• _Problem to work on_
Without the pictures, write out all the lines below exactly as they appear.
-- BEGIN --
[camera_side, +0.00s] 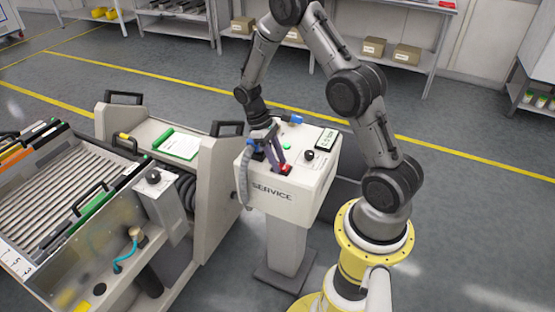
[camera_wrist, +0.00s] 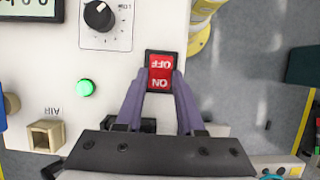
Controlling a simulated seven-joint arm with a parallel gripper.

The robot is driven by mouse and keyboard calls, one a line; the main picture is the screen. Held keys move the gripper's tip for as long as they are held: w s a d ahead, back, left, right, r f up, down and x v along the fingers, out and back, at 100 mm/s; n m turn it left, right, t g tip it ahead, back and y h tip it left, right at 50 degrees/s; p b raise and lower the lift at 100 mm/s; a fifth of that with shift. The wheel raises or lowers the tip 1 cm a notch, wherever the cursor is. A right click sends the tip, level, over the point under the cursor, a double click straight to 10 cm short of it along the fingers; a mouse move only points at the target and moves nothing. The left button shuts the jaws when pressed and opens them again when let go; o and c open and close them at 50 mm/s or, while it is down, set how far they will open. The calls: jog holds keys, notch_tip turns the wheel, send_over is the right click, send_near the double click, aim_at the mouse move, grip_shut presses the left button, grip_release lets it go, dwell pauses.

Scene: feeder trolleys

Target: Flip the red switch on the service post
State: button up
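The red switch (camera_side: 286,168) sits on top of the white service post (camera_side: 312,185), near its front edge. In the wrist view the red switch (camera_wrist: 161,68) is a rocker in a black frame, with ON and OFF lettering upside down. My gripper (camera_side: 279,164) is over the post top, pointing down at the switch. In the wrist view my gripper's purple fingertips (camera_wrist: 162,76) are apart, one on each side of the rocker, with nothing held. I cannot tell whether they touch it or which way it is tipped.
A green lamp (camera_wrist: 86,88), a black knob (camera_wrist: 99,15), a display (camera_side: 326,139) and a brass-coloured AIR socket (camera_wrist: 46,136) share the post top. A grey hose (camera_side: 243,178) hangs at its left. A feeder trolley (camera_side: 215,185) stands close on the left. Floor is clear behind.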

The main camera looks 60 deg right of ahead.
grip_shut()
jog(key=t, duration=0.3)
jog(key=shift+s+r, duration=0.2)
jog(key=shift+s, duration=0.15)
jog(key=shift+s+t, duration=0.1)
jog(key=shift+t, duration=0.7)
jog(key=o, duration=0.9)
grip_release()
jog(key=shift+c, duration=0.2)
-- END --
• _Answer below_
[camera_side, +0.00s] 
[camera_wrist, +0.00s] 
Controlling a simulated seven-joint arm with a parallel gripper.

The robot is driven by mouse and keyboard calls, one a line; the main picture is the screen. Held keys move the gripper's tip for as long as they are held: w s a d ahead, back, left, right, r f up, down and x v along the fingers, out and back, at 100 mm/s; n m turn it left, right, t g tip it ahead, back and y h tip it left, right at 50 degrees/s; p b raise and lower the lift at 100 mm/s; a fifth of that with shift. The wheel raises or lowers the tip 1 cm a notch, wherever the cursor is. A right click sends the tip, level, over the point under the cursor, a double click straight to 10 cm short of it along the fingers; a mouse move only points at the target and moves nothing. The left button shuts the jaws when pressed and opens them again when let go; o and c open and close them at 50 mm/s or, while it is down, set how far they will open. The calls: jog holds keys, notch_tip turns the wheel, send_over is the right click, send_near the double click, aim_at the mouse move, grip_shut presses the left button, grip_release lets it go, dwell pauses.

Scene: feeder trolleys

Target: Flip the red switch on the service post
State: button up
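The red switch (camera_side: 286,168) sits on top of the white service post (camera_side: 312,185), near its front edge. In the wrist view the red switch (camera_wrist: 161,68) is a rocker in a black frame, with ON and OFF lettering upside down. My gripper (camera_side: 279,164) is over the post top, pointing down at the switch. In the wrist view my gripper's purple fingertips (camera_wrist: 162,76) are apart, one on each side of the rocker, with nothing held. I cannot tell whether they touch it or which way it is tipped.
A green lamp (camera_wrist: 86,88), a black knob (camera_wrist: 99,15), a display (camera_side: 326,139) and a brass-coloured AIR socket (camera_wrist: 46,136) share the post top. A grey hose (camera_side: 243,178) hangs at its left. A feeder trolley (camera_side: 215,185) stands close on the left. Floor is clear behind.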

The main camera looks 60 deg right of ahead.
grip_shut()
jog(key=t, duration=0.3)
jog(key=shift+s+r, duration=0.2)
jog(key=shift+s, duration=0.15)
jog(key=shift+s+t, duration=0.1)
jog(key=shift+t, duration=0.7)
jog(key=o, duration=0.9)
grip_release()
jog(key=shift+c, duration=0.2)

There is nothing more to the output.